On November 25, 2002, Harold Lands and his wife Kathy Lands sued RSC, Michael Hall, and fictitiously named parties, alleging negligence, negligent failure to train, and premises liability.[2] On April 23, 2004, the Landses amended their complaint to assert a breach-of-warranty claim against Lull, alleging that the accident was caused by a defect in the design of the 6K-37 forklift. In its answer, Lull asserted that the Landses' breach-of-warranty claim against it was barred by the statute of limitations; on December 19, 2005, Lull moved for a summary judgment on that basis, arguing that § 7-2-725, Ala.Code 1975, barred the Landses' breach-of-warranty claim. Section 7-2-725 provides, in relevant part:

"(1) An action for breach of any contract for sale must be commenced within four years after the cause of action has *628 accrued. By the original agreement the parties may reduce the period of limitation to not less than one year but may not extend it.
"(2) A cause of action accrues when the breach occurs, regardless of the aggrieved party's lack of knowledge of the breach. A breach of warranty occurs when tender of delivery is made, except that where a warranty explicitly extends to future performance of the goods and discovery of the breach must await the time of such performance the cause of action accrues when the breach is or should have been discovered; however, a cause of action for damages for injury to the person in the case of consumer goods shall accrue when the injury occurs."

Lull accompanied its motion with evidence establishing that the 6K-37 forklift was delivered to RSC on October 25, 1996; therefore, Lull argued, under the clear language of § 7-2-725, the statute of limitations for any breach-of-warranty claim expired four years later on October 25, 2000 — approximately 1 month before Harold Lands was injured, 25 months before he and his wife filed this action, and 42 months before they amended their complaint to assert a claim against Lull.

The Landses opposed Lull's motion, arguing that the four-year statute of limitations did not begin to run until August 22, 2002, when Lull issued a service bulletin identifying the design defect in the 6K-37 forklift that the Landses allege caused Harold Lands's injuries. In support of their argument, the Landses relied on the exception in § 7-2-725(2), which states that "where a warranty explicitly extends to future performance of the goods and discovery of the breach must await the time of such performance the cause of action accrues when the breach is or should have been discovered. . . ."[3] The Landses argued that the service bulletin extended the warranty on the 6K-37 forklift until January 31, 2003, inasmuch as, in that bulletin, Lull stated that it would fund the cost of repairs "to all units as defined in this letter whether in or out of warranty" so long as the repairs were completed by January 31, 2003. Accordingly, the Landses argue that their cause of action did not accrue and the statute of limitations did not begin to run until August 22, 2002 — the date the service bulletin was issued and the first date they claim Lull's alleged breach of warranty could have been discovered. Therefore, they argue, their April 23, 2004, claim against Lull was timely.
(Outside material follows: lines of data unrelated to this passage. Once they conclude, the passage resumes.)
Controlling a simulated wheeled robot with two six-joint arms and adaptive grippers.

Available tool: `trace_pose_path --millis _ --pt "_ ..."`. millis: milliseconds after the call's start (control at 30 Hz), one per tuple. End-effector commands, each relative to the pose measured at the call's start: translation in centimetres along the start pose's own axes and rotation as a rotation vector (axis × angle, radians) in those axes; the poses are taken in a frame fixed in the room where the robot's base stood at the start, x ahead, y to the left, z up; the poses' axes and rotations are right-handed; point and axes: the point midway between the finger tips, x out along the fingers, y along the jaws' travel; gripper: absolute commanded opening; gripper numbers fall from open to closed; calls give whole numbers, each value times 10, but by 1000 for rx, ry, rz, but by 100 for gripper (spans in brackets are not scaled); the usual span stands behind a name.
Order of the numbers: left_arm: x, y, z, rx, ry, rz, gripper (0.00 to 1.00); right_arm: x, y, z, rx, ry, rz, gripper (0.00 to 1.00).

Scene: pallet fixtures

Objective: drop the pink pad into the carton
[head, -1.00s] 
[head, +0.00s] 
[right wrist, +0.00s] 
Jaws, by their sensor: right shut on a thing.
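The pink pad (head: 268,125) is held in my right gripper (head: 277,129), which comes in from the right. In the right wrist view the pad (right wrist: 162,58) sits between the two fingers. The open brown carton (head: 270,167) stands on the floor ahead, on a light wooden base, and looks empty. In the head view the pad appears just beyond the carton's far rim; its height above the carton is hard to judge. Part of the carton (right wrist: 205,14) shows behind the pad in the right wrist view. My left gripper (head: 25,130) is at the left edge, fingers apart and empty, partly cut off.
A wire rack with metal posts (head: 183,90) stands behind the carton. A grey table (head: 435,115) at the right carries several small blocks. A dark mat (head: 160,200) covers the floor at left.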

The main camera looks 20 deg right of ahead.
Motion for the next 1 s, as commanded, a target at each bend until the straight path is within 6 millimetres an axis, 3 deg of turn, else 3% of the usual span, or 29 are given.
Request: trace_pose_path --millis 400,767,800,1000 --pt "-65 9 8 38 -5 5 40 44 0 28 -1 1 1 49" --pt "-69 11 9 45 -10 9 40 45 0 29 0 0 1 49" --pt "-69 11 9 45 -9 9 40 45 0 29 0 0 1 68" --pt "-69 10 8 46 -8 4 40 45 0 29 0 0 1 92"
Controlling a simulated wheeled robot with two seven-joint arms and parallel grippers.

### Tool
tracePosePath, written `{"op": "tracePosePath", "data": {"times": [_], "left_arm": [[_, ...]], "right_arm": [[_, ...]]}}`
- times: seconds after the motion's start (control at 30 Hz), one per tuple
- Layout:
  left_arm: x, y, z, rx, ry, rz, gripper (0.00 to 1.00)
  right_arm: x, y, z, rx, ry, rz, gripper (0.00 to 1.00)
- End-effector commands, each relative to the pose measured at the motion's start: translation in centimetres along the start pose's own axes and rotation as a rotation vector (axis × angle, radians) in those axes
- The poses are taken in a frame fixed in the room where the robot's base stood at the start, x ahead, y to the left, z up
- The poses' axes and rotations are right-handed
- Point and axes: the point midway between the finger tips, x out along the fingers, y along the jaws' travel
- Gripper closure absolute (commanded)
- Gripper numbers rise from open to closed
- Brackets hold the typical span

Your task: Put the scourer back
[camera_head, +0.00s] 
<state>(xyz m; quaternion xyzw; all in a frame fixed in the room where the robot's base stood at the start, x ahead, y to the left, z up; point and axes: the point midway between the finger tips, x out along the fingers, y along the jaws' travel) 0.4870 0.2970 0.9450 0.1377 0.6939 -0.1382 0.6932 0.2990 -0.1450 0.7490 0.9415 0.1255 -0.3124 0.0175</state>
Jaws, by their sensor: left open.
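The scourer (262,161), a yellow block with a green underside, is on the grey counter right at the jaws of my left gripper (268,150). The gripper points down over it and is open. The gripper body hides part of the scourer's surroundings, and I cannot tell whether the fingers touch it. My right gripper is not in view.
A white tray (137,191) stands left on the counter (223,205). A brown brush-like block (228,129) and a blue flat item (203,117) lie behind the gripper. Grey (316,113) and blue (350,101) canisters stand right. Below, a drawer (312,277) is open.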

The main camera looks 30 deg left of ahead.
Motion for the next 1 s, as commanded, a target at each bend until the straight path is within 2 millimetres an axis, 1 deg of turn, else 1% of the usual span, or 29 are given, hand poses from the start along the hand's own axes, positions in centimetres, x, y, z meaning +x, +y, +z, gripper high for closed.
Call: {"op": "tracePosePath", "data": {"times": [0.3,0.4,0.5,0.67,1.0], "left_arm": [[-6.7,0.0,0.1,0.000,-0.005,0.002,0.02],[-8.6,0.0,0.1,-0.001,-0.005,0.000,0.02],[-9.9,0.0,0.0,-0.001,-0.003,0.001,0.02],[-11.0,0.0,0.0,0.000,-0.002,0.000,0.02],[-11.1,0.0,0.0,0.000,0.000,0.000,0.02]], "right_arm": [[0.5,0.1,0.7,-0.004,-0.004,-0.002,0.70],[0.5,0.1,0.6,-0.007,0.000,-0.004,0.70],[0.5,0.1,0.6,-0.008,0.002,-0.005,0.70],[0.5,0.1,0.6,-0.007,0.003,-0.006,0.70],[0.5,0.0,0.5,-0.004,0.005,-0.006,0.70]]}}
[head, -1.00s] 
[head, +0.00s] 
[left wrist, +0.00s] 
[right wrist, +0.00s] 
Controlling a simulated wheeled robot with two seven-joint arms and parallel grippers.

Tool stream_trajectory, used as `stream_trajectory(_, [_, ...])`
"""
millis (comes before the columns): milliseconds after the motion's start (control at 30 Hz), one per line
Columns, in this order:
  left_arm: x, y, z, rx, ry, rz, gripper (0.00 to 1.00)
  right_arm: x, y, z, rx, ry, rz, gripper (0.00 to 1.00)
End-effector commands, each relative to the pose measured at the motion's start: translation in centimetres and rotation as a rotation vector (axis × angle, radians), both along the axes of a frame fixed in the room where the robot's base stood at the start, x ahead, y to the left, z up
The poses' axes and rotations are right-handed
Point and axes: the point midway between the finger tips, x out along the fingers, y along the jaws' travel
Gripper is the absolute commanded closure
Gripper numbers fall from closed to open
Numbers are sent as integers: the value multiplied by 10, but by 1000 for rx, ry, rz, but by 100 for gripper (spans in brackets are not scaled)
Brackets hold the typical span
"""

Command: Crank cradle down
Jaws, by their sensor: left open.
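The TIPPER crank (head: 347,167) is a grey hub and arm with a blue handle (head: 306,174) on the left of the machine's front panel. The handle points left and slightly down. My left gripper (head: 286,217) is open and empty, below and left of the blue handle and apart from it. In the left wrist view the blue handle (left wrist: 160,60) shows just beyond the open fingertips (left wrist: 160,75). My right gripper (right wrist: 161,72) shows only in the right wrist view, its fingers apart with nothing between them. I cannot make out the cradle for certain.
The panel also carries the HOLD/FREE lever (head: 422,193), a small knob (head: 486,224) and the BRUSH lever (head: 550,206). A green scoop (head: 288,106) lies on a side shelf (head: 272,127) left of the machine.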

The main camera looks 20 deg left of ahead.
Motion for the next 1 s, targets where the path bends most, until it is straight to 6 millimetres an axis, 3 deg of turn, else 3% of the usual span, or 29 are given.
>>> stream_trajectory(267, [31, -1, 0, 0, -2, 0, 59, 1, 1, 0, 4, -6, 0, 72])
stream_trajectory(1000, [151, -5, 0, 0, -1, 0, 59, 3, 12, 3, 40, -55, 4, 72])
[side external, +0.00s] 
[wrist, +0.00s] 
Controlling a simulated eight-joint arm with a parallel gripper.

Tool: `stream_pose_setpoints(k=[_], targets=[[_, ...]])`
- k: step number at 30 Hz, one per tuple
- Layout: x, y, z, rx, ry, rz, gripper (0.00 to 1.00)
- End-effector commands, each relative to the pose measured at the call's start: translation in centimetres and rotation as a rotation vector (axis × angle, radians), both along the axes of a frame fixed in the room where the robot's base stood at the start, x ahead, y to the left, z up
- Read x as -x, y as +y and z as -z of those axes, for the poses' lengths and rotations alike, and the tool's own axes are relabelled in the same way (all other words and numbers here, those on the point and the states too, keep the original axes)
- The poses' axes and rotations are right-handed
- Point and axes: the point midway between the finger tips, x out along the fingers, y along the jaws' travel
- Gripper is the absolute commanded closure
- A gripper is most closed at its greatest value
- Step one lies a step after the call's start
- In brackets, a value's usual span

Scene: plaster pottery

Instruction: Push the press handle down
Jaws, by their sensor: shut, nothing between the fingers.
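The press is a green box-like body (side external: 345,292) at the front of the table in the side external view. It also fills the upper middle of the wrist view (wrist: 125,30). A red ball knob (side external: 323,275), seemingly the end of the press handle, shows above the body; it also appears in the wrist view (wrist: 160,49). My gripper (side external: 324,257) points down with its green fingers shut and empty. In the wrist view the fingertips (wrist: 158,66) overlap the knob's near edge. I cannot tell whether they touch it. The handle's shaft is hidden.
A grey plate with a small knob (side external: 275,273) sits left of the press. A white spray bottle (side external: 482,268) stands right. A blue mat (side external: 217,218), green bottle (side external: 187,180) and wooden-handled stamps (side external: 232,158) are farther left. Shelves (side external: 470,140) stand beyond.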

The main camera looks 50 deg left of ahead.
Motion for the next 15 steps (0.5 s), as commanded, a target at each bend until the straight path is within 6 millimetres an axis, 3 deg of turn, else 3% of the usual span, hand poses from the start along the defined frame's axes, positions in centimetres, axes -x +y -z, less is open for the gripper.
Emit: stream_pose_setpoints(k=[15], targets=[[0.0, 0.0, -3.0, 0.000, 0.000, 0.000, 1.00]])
On April 3, 2006, the trial court held a hearing on Lull's summary-judgment motion, and, on April 11, 2006, the court granted the motion. The trial court thereafter certified its summary judgment for Lull as final pursuant to Rule 54(b), Ala. R. Civ. P. The Landses appeal.

II.

Lull's motion for a summary judgment was based on the statute of limitations, an affirmative defense identified in Rule 8(c), Ala. R. Civ. P. In Board of School Commissioners of Mobile County v. Architects Group, Inc., 752 So.2d 489, 490-91 (Ala. 1999), this Court stated:

"When a defendant bases its motion for a summary judgment on an affirmative *629 defense, this Court applies the following standard of review:
"`"When there is no genuine issue of material fact as to any element of an affirmative defense, . . . and it is shown that the defendant is entitled to a judgment as a matter of law, summary judgment is proper. If there is a genuine issue of material fact as to any element of the affirmative defense, summary judgment is inappropriate. Rule 56(c), Ala. R. Civ. P. In determining whether there is a genuine issue of material fact as to each element of an affirmative defense, this Court must review the record in a light most favorable to the plaintiff (the nonmoving party) and must resolve all reasonable doubts against the defendant (the movant)."'
"Wal-Mart Stores, Inc. v. Smitherman, 743 So.2d 442, 444 (Ala.1999) (quoting Bechtel v. Crown Cent. Petroleum Corp., 495 So.2d 1052, 1053 (Ala.1986))."

The burden is therefore on Lull to demonstrate that there is no genuine issue of material fact as to any element of its statute-of-limitations defense.

III.

Lull accompanied its motion for summary judgment with an invoice and an engine-warranty registration form indicating that the 6K-37 forklift was delivered to RSC on October 25, 1996. Therefore, Lull argues, pursuant to the clear language of § 7-2-725, the statute of limitations for any breach-of-warranty claim expired four years later on October 25, 2000, before Harold Lands was even injured.